All but a handful of foreign journalists on staff at The Phnom Penh Post, Cambodia’s last remaining independent daily newspaper, resigned on Wednesday. Citing differences over the meaning of “editorial independence,” they quit within days after new owners fired its editor-in-chief who refused to remove a published article from the website linking the new owner of the paper to Prime Minister Hun Sen.
The resignations mean only a few foreign journalists in the newsroom when the paper was sold remain with the Post. The English-language newspaper, which had employed Cambodian and foreign journalists since its founding in 1992, was known for a feisty voice often critical of the government and well-connected economic interests.
The journalists’ move came after the sale of the Post by Australian mining businessman Bill Clough to Malaysian public relations executive Sivakumar S. Ganapathy.

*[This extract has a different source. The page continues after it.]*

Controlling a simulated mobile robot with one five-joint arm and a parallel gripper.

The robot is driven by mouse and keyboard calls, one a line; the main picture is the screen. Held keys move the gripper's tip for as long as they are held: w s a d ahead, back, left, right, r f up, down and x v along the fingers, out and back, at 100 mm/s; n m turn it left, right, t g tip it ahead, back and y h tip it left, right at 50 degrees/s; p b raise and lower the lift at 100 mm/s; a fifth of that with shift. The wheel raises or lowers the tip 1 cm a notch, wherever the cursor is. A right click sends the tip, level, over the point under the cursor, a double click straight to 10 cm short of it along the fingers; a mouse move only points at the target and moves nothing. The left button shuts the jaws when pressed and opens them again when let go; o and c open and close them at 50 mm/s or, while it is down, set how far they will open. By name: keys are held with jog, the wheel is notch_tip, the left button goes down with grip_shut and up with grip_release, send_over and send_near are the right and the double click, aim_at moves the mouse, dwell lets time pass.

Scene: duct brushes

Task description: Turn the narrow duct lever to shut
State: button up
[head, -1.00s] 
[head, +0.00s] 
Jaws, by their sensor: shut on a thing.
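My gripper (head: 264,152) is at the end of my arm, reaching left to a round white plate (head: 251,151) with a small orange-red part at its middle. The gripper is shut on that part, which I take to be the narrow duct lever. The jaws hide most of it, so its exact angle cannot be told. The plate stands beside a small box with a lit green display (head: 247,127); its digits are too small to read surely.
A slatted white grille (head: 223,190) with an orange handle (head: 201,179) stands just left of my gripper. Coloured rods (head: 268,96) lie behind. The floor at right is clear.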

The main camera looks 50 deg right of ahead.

Sivakumar’s public relations firm lists Hun Sen as a client. Sivakumar has not responded to requests for comment from Voice of America, which has tried to reach him since the sale of the Post was announced Sunday. Sivakumar issued a statement dated May 6 refuting links to Hun Sen, calling the reporting “totally untrue and cannot be concluded based on what took place between the PR firm and the client more than 25 years ago.”
Fears of crackdown
The journalists resigned after staging a walkout and meeting with representatives of the new owner.
“I doubt the Post will continue to be the fearlessly independent press it has been for 26 years,” Erin Handley, a former Post reporter told the VOA Khmer Service in an email exchange. “My resignation is a decision I did not take lightly, but on an emotional level it feels like I am betraying my Khmer colleagues, who I am so incredibly proud of.”

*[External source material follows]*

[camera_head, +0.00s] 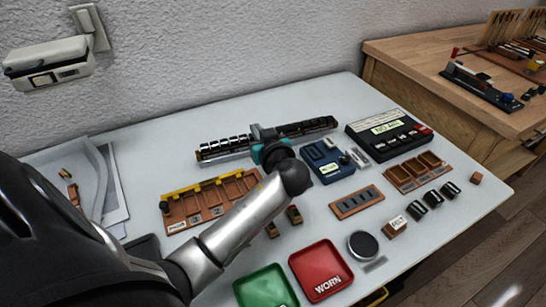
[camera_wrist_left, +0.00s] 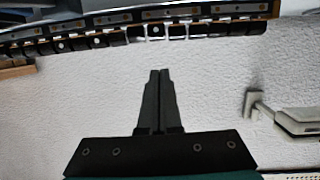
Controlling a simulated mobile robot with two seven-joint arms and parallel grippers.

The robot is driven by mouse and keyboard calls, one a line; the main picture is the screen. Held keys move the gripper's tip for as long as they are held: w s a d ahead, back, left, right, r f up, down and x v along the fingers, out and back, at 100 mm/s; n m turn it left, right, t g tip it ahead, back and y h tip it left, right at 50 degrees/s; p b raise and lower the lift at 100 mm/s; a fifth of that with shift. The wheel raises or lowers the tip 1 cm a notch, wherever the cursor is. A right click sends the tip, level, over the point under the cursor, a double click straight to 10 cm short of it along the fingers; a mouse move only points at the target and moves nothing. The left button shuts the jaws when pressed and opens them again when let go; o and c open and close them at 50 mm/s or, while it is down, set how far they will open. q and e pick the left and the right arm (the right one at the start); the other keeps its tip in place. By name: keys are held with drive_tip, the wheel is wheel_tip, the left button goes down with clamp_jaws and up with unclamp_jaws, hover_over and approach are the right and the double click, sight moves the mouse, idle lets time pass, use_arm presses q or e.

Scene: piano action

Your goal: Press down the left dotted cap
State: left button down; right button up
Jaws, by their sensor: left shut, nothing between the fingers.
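A long rail (camera_head: 297,129) with a row of black caps lies along the back of the table. It also spans the top of the left wrist view (camera_wrist_left: 215,13), where several black caps (camera_wrist_left: 113,39) hang along it. Small white dots show on some caps, one near the middle (camera_wrist_left: 155,30) and another further left (camera_wrist_left: 97,43). In the head view my left gripper (camera_head: 257,131) is over the middle of the rail and hides part of it. In the left wrist view its fingers (camera_wrist_left: 158,72) are shut together and empty, apart from the caps. My right gripper is not in view.
A blue box (camera_head: 340,172) and a dark console (camera_head: 388,133) stand right of my left gripper. An orange-brown tray (camera_head: 178,207) lies left of my arm. Green (camera_head: 265,290) and red (camera_head: 320,270) trays are at the front. The wall rises behind the rail.

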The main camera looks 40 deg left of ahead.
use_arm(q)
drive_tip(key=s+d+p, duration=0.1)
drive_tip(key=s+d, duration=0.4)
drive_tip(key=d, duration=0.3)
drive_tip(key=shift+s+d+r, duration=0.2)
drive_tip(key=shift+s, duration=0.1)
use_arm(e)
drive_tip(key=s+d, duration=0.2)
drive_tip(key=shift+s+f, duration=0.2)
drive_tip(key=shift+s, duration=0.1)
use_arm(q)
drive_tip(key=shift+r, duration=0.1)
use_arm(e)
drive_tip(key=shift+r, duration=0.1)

The sale of the Post and the subsequent upheaval comes amid concerns over the government’s crackdown on the press and critics in the run up to a general election set for July 29. Hun Sen and his party are expected to win, having dissolved the main opposition party in November.
The Post had come under pressure in recent months following the closure of its rival English-language daily, The Cambodia Daily, which was hit with a hefty tax bill. The Post was also handed a tax bill to the tune of $3.9 million, which was settled ahead of the sale, according to a statement from Clough.

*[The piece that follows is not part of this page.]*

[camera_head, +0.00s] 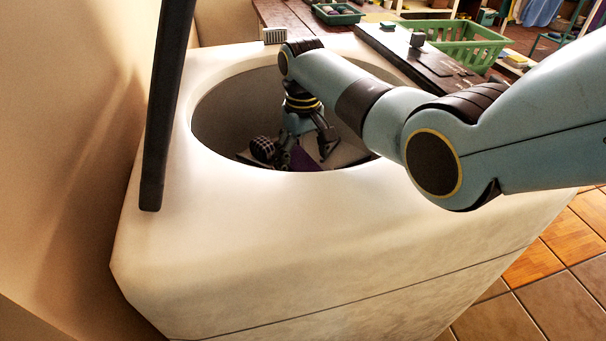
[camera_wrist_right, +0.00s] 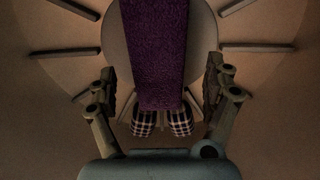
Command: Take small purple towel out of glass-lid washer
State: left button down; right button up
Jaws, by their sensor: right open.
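The washer (camera_head: 230,225) is a white top-loading machine with its round opening uncovered. My right arm reaches into the drum, and my right gripper (camera_head: 306,152) is open inside it. The small purple towel (camera_wrist_right: 155,45) lies low in the drum as a folded strip. In the right wrist view it runs from the top edge down between the two open fingers, which stand apart from it on either side. In the head view only a bit of the towel (camera_head: 301,160) shows, partly hidden by the gripper. My left gripper is not in view.
A black-and-white checked item (camera_head: 262,148) lies in the drum beside the gripper; two checked ends (camera_wrist_right: 143,122) show below the towel in the wrist view. The drum rim surrounds my arm. A dark bar (camera_head: 165,110) rises at the left. Green baskets (camera_head: 462,42) stand behind.

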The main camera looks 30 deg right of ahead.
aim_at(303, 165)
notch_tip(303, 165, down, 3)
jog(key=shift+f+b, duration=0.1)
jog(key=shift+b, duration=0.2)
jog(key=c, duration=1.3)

Son Chhay, a former MP with the now-dissolved opposition Cambodia National Rescue Party, said that the closure of the Daily and the sale of the Post, coupled with the quieting of numerous radio stations that broadcast critical coverage of the Hun Sen regime, had stifled debate ahead of the July general election.
“If The Phnom Penh Post, which we always thought of as a newspaper offering publication without fear or favor, was sold to serve political interests, I think it’s a big regret and it will cause criticism of the media landscape in Cambodia,” he said.
Press freedom, timing of sale
In its 2018 World Press Freedom Index, Reporters Without Borders (RSF) recorded the crackdown on media freedom in Cambodia, which fell 10 places and is now ranked 142 out of 180 countries.
“From the outside looking in, the most troubling thing is the timing of the tax bill’s settlement and the Post’s subsequent sale. The odds of them not being connected seem incredibly remote,” the paper’s former editor-in-chief, Chad Williams, told Reuters Sunday.
“That’s troubling because it suggests the Cambodian government may have used the threat of a shutdown to essentially coerce the sale,” Williams said.
Sok Eysan, spokesman for the ruling Cambodian People’s Party (CPP), rejected the allegations of government influence in the sale.
“It’s a selling and buying. They made a bilateral contact. The government didn’t interfere with this,” he said.
'My trade is journalism'
Kay Kimsong, the editor-in-chief of the English and Khmer-language editions, was fired Monday after representatives of the new owner ordered senior staff to remove the article on the paper’s sale from its website.
Five senior staff members resigned in protest that day, as did CEO Marcus Holmes. More than 20 staff members signed a statement that expressed “disgust” at Kimsong’s dismissal, and many staffers walked out.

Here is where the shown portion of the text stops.